David Crowchild was born to Mark Crowchild and Sarah Big Plume on the Tsuut’ina Reserve, where he had a significant influence. He loved horses, and in his younger years, he participated regularly at rodeos at First Nations fairs, and he particularly enjoyed competing with his rig in the chuckwagon races at the Calgary Stampede. His teepee was encamped every year at the Teepee Village as well.
He took this passion for horses back to the reserve, where he raised them and grew crops. It was there that he married and had five children with Daisy Dowan Crowchild, who was as committed as he was to creating strong relations between the people of Calgary and the Sarcee First Nations.
Crowchild was a member of many organizations related to his interests, including the Calgary Pioneers and Old Timers Association, and the Canadian Citizenship Council. He was also one of the founders of the Indian Association of Alberta.
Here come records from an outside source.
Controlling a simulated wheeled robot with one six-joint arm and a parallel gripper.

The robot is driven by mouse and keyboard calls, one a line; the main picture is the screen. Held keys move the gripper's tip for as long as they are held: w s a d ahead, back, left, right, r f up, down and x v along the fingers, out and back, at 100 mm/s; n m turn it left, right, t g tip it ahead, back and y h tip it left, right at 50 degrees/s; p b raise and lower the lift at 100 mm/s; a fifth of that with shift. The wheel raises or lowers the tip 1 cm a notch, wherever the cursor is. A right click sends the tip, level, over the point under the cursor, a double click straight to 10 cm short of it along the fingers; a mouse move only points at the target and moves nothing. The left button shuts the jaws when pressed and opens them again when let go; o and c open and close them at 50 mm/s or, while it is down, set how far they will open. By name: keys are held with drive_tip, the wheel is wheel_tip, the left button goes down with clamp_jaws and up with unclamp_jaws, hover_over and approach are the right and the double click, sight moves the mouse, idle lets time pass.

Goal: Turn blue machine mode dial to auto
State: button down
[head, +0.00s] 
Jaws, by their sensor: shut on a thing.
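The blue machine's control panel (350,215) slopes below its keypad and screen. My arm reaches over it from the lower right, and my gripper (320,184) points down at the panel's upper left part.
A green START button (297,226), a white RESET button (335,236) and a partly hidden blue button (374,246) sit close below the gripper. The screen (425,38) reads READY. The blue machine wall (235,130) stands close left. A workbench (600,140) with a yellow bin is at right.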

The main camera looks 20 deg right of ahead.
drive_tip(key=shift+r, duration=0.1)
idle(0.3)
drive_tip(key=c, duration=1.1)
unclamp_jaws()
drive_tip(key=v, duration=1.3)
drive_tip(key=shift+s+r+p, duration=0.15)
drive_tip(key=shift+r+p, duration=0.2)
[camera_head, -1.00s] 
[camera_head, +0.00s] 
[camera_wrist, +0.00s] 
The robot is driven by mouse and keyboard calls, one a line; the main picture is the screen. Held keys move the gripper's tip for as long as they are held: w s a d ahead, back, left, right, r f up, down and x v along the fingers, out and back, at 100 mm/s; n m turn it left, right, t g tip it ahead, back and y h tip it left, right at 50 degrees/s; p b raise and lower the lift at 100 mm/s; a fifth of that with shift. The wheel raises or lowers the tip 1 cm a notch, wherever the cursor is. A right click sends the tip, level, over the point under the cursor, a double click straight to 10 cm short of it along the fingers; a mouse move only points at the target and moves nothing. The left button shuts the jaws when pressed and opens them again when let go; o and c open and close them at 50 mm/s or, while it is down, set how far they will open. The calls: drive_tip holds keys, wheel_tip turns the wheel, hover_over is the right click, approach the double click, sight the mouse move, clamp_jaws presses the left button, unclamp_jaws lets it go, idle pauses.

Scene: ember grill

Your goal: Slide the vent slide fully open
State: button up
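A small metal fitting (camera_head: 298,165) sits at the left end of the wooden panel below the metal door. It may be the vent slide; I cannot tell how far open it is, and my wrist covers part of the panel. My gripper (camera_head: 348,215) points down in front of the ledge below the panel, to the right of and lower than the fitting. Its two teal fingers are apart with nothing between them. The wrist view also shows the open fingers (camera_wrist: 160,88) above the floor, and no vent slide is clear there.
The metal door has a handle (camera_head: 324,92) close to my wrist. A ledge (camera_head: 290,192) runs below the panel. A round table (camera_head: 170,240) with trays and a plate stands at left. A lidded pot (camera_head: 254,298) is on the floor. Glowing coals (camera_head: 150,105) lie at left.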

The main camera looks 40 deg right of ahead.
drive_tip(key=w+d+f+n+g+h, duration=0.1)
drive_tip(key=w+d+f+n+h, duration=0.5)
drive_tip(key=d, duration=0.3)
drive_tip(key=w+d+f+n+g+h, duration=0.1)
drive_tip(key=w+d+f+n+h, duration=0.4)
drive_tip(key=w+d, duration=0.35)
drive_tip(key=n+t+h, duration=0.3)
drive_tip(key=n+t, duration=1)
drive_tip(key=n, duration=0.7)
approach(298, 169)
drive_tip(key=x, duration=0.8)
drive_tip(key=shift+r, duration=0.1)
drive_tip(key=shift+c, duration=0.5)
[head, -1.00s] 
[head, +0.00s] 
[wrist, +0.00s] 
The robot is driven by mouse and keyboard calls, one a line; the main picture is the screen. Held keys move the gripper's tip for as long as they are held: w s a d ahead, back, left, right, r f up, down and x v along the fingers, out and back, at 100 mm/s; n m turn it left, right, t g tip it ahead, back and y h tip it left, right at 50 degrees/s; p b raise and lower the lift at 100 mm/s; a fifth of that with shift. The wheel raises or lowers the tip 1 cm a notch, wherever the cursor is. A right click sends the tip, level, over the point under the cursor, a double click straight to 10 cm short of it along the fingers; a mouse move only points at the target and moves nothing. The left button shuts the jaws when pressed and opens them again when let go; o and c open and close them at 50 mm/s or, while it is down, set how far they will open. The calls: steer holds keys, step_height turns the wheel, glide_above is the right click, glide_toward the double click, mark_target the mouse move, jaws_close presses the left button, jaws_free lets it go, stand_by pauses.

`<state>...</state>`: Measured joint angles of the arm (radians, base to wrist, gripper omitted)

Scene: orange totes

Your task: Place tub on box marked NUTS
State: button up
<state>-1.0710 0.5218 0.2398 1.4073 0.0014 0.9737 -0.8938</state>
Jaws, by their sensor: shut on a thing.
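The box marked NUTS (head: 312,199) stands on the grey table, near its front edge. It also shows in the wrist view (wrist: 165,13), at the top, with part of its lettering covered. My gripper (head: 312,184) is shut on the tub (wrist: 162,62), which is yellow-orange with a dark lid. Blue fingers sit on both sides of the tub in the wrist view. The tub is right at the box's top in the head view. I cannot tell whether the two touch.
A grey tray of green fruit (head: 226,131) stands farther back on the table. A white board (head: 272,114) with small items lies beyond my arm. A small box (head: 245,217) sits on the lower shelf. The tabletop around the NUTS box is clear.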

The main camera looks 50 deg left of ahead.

In 1946, Crowchild was elected to be Chief of the Tsuut’ina reserve. During his seven-year tenure he became a distinguished leader. He created jobs on the reserve and pushed for education for his people, as he wanted to ensure that they became a prosperous, independent nation.
Crowchild was well known as a wise person who increased the level of acceptance of First Nations in and around the City of Calgary. In response to the honour of having a prominent road named after him, Crowchild said, “May this be a symbol of cutting all barriers between all peoples for all times to come.”